◆ WHAT TO WORK ON
All lines below must be repeated exactly, with the pictures omitted.
════════════════════
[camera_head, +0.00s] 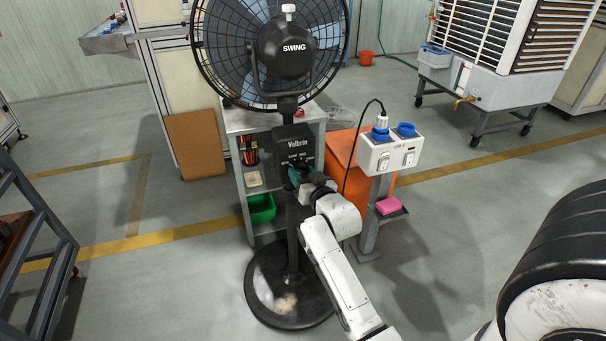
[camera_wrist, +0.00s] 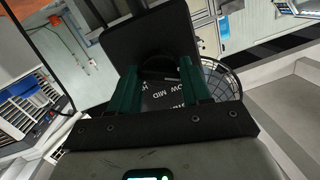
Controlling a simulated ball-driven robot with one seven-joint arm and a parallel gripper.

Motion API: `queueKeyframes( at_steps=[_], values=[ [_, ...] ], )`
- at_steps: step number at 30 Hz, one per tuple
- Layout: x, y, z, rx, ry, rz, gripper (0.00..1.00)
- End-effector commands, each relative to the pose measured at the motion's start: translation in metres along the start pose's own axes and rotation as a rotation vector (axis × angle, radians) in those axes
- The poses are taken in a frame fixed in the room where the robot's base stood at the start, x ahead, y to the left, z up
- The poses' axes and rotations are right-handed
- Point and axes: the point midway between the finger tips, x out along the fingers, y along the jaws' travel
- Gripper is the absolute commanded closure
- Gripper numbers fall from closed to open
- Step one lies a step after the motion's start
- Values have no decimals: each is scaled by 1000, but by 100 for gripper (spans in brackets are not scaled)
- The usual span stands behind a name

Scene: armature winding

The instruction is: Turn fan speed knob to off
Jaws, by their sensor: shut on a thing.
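The pedestal fan (camera_head: 285,45) stands on a round black base (camera_head: 290,300), with "SWING" marked on its motor housing. Its dark control box (camera_head: 298,140), marked "Velbrin", sits on the pole below the fan head. My gripper (camera_head: 297,176) is at the lower front of this box. In the wrist view, the green fingers of my gripper (camera_wrist: 160,78) are shut on the dark fan speed knob (camera_wrist: 160,64). Printed "LOW" and "MID" marks on the panel (camera_wrist: 164,98) show between the fingers. The knob is mostly hidden in the head view, and I cannot tell which setting it points to.
A grey cabinet (camera_head: 240,124) with a green bin (camera_head: 262,208) stands behind the fan pole. A socket post (camera_head: 393,155) and an orange box (camera_head: 345,148) stand close on the right. Open floor (camera_head: 150,290) lies to the left.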

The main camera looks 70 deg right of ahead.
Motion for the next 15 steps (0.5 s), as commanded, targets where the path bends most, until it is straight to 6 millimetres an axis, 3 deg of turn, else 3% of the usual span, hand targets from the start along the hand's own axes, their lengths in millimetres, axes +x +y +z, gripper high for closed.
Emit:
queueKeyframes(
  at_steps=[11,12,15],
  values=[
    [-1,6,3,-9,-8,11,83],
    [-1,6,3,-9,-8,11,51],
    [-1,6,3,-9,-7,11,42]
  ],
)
════════════════════
◆ FINAL RESULT
[camera_head, +0.00s] 
[camera_wrist, +0.00s] 
Controlling a simulated ball-driven robot with one seven-joint arm and a parallel gripper.

Motion API: `queueKeyframes( at_steps=[_], values=[ [_, ...] ], )`
- at_steps: step number at 30 Hz, one per tuple
- Layout: x, y, z, rx, ry, rz, gripper (0.00..1.00)
- End-effector commands, each relative to the pose measured at the motion's start: translation in metres along the start pose's own axes and rotation as a rotation vector (axis × angle, radians) in those axes
- The poses are taken in a frame fixed in the room where the robot's base stood at the start, x ahead, y to the left, z up
- The poses' axes and rotations are right-handed
- Point and axes: the point midway between the finger tips, x out along the fingers, y along the jaws' travel
- Gripper is the absolute commanded closure
- Gripper numbers fall from closed to open
- Step one lies a step after the motion's start
- Values have no decimals: each is scaled by 1000, but by 100 for gripper (spans in brackets are not scaled)
- The usual span stands behind a name

Scene: armature winding

The instruction is: Turn fan speed knob to off
Jaws, by their sensor: shut on a thing.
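The pedestal fan (camera_head: 285,45) stands on a round black base (camera_head: 290,300), with "SWING" marked on its motor housing. Its dark control box (camera_head: 298,140), marked "Velbrin", sits on the pole below the fan head. My gripper (camera_head: 297,176) is at the lower front of this box. In the wrist view, the green fingers of my gripper (camera_wrist: 160,78) are shut on the dark fan speed knob (camera_wrist: 160,64). Printed "LOW" and "MID" marks on the panel (camera_wrist: 164,98) show between the fingers. The knob is mostly hidden in the head view, and I cannot tell which setting it points to.
A grey cabinet (camera_head: 240,124) with a green bin (camera_head: 262,208) stands behind the fan pole. A socket post (camera_head: 393,155) and an orange box (camera_head: 345,148) stand close on the right. Open floor (camera_head: 150,290) lies to the left.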

The main camera looks 70 deg right of ahead.
Motion for the next 15 steps (0.5 s), as commanded, targets where the path bends most, until it is straight to 6 millimetres an axis, 3 deg of turn, else 3% of the usual span, hand targets from the start along the hand's own axes, their lengths in millimetres, axes +x +y +z, gripper high for closed.
Emit:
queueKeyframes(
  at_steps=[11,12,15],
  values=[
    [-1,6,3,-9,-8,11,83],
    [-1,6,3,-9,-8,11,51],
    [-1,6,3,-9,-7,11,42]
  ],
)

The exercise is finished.